The Chime Project: Curating interactive cultural trails

Through their bespoke heritage walks, this city-based initiative successfully blends diverse ideas from music and history

author_img Anjani Chadha Published :  05th August 2022 01:12 PM   |   Published :   |  05th August 2022 01:12 PM
Images from the walks facilitated by The Chime Project at the National Museum

Images from the walks facilitated by The Chime Project at the National Museum

South Delhi resident Shaleen Wadhwana witnessed culturally disparate models of public engagement with history while pursuing a master’s in art history at SOAS University of London in 2012. “I noticed that the guides in London were a lot more passionate, qualified, and structured in how they engaged with the public. When I came back to India, I wanted to go deep into this,” says the 31-year-old who has worked with several museums, heritage organisations, etc., over the last few years.

Later, as part of Ashoka University’s Young India Fellowship in 2014, Wadhwana met East Delhi-based Nymphea Noronha, a multi-instrumentalist who is trained in Western classical music. Wadhwana’s passion for art, Noronha’s zeal for music, and the duo’s curiosity and eagerness to learn from each other resulted in The Chime Project (TCP) in 2019.

With TCP, the duo is on a journey to curate learning experiences that bring together interdisciplinary perspectives to engage with history, art, and music. “We had different areas of expertise but since we started talking, we realised there were connections between history and music. In fact, there are many stories we could create together. Our passions were distinct but in bringing together the two, we were able to create something interesting,” comments Noronha (29), currently a professional with a behavioural science academic centre in the capital.

In touch with heritage 
Since the inception of TCP, Noronha and Wadhwana have been curating and conducting walks at the city’s National Museum—their prime focus is on the Sharan Rani Gallery of Musical Instruments that houses a collection of 450 old and rare instruments. They witness sizable participation of mostly curious individuals and scholars. 

Wadhwana—she also conducts individual heritage walks and tours—and Noronha keeps TCP’s focus within the realms of history and music. Throwing light on the same, she adds, “We wanted to be in venues that define proper music instruments to help us enter history through music. The moment you add music to a heritage walk, it opens it up to an audience  that would probably never come for a history walk because of how niche the subject [history] is. With such walks, we are able to create interdisciplinary learning.”

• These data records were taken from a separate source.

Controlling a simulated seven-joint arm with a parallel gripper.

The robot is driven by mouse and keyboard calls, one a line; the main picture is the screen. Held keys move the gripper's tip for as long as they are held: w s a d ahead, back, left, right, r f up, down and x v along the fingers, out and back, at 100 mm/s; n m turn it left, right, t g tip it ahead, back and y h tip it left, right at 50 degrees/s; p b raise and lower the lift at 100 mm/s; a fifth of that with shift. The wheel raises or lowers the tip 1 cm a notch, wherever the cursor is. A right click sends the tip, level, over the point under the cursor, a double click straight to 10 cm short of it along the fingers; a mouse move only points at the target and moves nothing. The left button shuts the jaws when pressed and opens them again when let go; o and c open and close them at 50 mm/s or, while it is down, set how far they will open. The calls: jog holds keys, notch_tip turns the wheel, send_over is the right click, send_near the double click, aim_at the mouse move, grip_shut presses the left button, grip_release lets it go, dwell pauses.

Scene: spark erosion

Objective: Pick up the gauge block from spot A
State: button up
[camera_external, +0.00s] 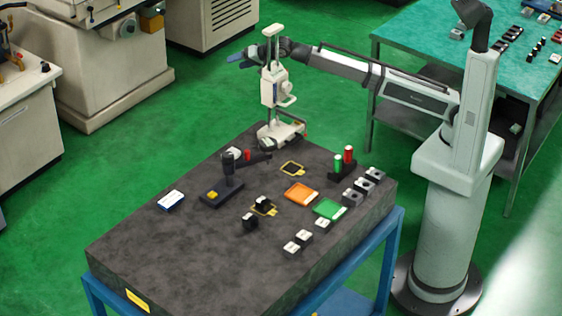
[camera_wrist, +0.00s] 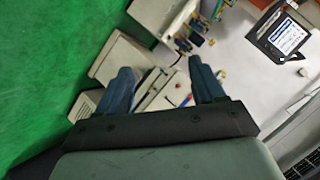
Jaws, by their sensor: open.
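My gripper (camera_external: 240,60) is held high at the far left end of my arm, beyond the back edge of the granite table and well away from the objects on it. In the wrist view its two blue-grey fingers (camera_wrist: 163,80) stand apart with nothing between them. A small dark block (camera_external: 264,203) sits on a yellow-outlined spot (camera_external: 273,211) near the table's middle. A second dark block (camera_external: 249,221) stands just in front of it. Another yellow-outlined spot (camera_external: 291,168) farther back looks empty. No letters are readable, so I cannot tell which is spot A or which piece is the gauge block.
The dark granite table (camera_external: 150,240) also holds a white height gauge (camera_external: 270,95), a black stand (camera_external: 228,180), an orange tray (camera_external: 300,194), a green tray (camera_external: 329,209), grey blocks (camera_external: 352,198) and white-topped blocks (camera_external: 291,248). Its front left is clear. The wrist view shows machines and a monitor (camera_wrist: 284,38).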

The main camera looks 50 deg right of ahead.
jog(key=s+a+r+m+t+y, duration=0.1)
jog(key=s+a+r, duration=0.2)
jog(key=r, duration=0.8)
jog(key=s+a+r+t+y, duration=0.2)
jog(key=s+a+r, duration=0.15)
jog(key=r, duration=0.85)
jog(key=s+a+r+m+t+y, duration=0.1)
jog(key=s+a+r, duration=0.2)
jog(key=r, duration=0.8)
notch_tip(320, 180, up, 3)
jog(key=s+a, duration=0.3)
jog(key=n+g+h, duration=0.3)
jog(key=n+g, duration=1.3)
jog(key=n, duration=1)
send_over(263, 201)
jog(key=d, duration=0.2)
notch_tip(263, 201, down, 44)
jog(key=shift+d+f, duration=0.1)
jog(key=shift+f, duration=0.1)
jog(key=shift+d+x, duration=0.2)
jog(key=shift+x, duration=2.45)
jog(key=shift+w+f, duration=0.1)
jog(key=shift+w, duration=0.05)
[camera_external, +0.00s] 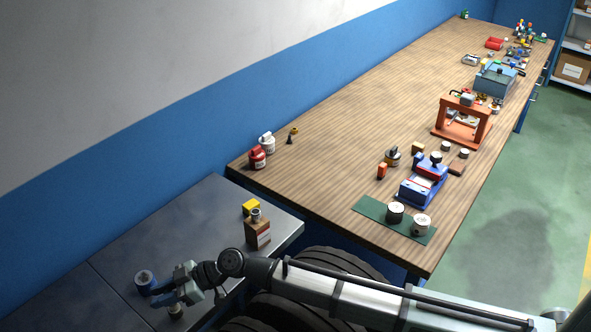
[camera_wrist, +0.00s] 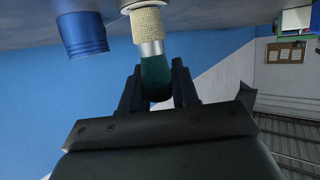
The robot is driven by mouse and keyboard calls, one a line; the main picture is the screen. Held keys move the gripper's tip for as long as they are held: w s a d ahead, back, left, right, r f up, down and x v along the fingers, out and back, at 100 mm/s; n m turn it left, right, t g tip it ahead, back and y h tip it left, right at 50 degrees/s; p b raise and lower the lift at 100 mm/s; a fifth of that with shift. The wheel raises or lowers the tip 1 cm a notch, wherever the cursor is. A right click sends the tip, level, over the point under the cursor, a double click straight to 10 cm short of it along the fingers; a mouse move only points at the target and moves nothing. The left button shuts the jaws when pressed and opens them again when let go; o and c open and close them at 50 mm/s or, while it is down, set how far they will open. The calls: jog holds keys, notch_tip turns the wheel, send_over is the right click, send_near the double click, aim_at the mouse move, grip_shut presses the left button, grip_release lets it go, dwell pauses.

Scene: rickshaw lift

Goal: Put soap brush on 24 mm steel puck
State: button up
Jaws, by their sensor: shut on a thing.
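The soap brush (camera_wrist: 148,30) has a dark green handle, a silver band and cream bristles. In the wrist view my gripper (camera_wrist: 158,88) is shut on its green handle, with the bristles pointing away from the jaws toward the grey bench surface. I cannot tell whether the bristles touch it. In the external view my gripper (camera_external: 168,296) is low over the dark bench, beside a blue cylinder. Two short metallic cylinders, a left one (camera_external: 395,212) and a right one (camera_external: 421,224), stand on a green mat. I cannot tell which piece is the 24 mm steel puck.
The blue cylinder (camera_external: 146,280) also shows in the wrist view (camera_wrist: 82,35). A brown box (camera_external: 257,234) with a small metallic piece (camera_external: 256,214) on top and a yellow block (camera_external: 250,207) stand on the dark bench. A blue-red fixture (camera_external: 423,182) stands behind the mat.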

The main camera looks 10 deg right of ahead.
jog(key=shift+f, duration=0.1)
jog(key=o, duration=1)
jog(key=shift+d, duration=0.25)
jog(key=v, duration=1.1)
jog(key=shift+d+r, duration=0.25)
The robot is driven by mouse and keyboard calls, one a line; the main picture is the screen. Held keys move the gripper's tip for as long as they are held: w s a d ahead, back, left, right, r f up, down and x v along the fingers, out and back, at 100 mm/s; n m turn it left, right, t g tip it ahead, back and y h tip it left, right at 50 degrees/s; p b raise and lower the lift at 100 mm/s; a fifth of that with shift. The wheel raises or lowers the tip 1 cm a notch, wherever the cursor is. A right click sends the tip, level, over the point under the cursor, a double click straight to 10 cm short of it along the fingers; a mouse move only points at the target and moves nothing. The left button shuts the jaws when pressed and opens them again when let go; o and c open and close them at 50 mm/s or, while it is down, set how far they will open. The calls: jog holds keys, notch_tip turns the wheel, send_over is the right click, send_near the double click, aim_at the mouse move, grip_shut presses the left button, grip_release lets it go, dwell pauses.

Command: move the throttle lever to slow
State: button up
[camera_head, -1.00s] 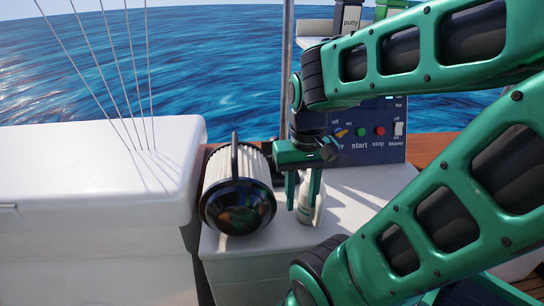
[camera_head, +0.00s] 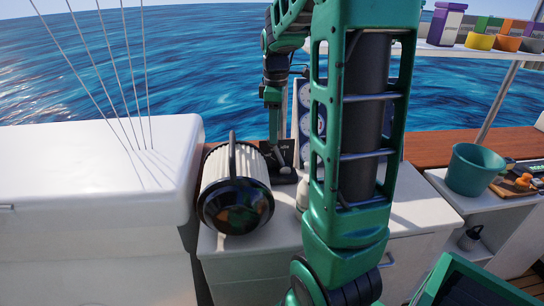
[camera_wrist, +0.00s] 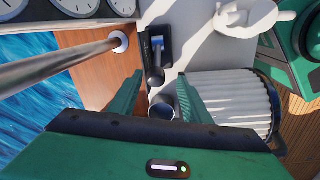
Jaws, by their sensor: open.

Exploring multiple domains
Even though both Noronha and Wadhwana have distinct areas of interest—and academic backgrounds—they try to incorporate themes and perspectives across diverse domains such as art, history, sociology, physics, and music. 

One of their USPs, the duo mentions, is curating bespoke walks as per the group they are catering to. Giving us an insight into their method, Wadhwana shares, “In our walks, we question participants. What that does is, it invites the group to answer. This helps us gauge the level of the group, and based on that we would either amp up or reduce the content,” Wadhwana concludes.